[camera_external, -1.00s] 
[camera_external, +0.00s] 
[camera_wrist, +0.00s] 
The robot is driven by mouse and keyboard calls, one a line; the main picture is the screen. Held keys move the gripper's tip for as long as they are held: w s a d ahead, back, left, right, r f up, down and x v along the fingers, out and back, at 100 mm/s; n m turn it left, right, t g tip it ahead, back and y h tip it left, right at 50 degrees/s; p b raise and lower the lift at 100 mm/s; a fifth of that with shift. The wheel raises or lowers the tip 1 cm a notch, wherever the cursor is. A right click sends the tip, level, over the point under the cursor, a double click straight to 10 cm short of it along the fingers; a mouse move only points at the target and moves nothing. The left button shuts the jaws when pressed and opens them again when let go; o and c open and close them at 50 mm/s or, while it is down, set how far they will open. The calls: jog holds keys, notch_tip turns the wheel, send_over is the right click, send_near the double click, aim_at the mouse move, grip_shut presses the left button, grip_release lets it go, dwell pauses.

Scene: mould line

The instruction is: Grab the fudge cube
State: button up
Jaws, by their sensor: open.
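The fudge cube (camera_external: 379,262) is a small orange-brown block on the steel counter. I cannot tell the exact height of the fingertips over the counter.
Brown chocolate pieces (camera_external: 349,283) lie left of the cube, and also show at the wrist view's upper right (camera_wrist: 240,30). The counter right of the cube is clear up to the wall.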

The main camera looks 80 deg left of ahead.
◇ ◇ ◇ ◇
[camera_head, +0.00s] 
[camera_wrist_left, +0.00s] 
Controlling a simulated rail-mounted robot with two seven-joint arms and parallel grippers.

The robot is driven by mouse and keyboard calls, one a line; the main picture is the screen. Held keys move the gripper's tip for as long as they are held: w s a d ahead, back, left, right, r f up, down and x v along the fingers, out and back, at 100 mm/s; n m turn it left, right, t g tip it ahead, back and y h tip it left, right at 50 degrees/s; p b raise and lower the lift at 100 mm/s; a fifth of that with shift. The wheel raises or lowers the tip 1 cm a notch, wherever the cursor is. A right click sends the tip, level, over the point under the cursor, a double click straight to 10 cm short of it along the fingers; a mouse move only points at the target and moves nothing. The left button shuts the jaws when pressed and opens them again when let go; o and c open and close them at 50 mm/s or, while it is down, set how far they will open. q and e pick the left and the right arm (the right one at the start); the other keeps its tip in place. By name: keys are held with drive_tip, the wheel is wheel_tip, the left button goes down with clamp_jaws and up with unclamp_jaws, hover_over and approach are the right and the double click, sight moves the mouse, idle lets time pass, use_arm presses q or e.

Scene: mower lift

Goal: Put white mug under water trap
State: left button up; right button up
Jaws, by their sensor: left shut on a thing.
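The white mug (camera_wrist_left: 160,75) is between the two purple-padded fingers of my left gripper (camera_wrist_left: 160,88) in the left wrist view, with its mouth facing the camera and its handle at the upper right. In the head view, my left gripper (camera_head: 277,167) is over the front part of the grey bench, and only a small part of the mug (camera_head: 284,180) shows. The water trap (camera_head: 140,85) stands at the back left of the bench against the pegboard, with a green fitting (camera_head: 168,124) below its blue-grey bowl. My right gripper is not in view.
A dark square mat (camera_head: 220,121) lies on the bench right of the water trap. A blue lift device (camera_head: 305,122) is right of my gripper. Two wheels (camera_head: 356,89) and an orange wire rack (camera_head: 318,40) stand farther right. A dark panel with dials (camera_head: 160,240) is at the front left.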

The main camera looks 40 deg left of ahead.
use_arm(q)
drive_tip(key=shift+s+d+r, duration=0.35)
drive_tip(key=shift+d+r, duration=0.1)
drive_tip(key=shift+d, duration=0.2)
◇ ◇ ◇ ◇
Your task is to repeat the lines from the one containing "State: button up" to the one containing "The main camera looks 80 deg left of ahead.", both lines included. Leave out every other line.

State: button up
Jaws, by their sensor: open.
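The fudge cube (camera_external: 379,262) is a small orange-brown block on the steel counter. I cannot tell the exact height of the fingertips over the counter.
Brown chocolate pieces (camera_external: 349,283) lie left of the cube, and also show at the wrist view's upper right (camera_wrist: 240,30). The counter right of the cube is clear up to the wall.

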The main camera looks 80 deg left of ahead.

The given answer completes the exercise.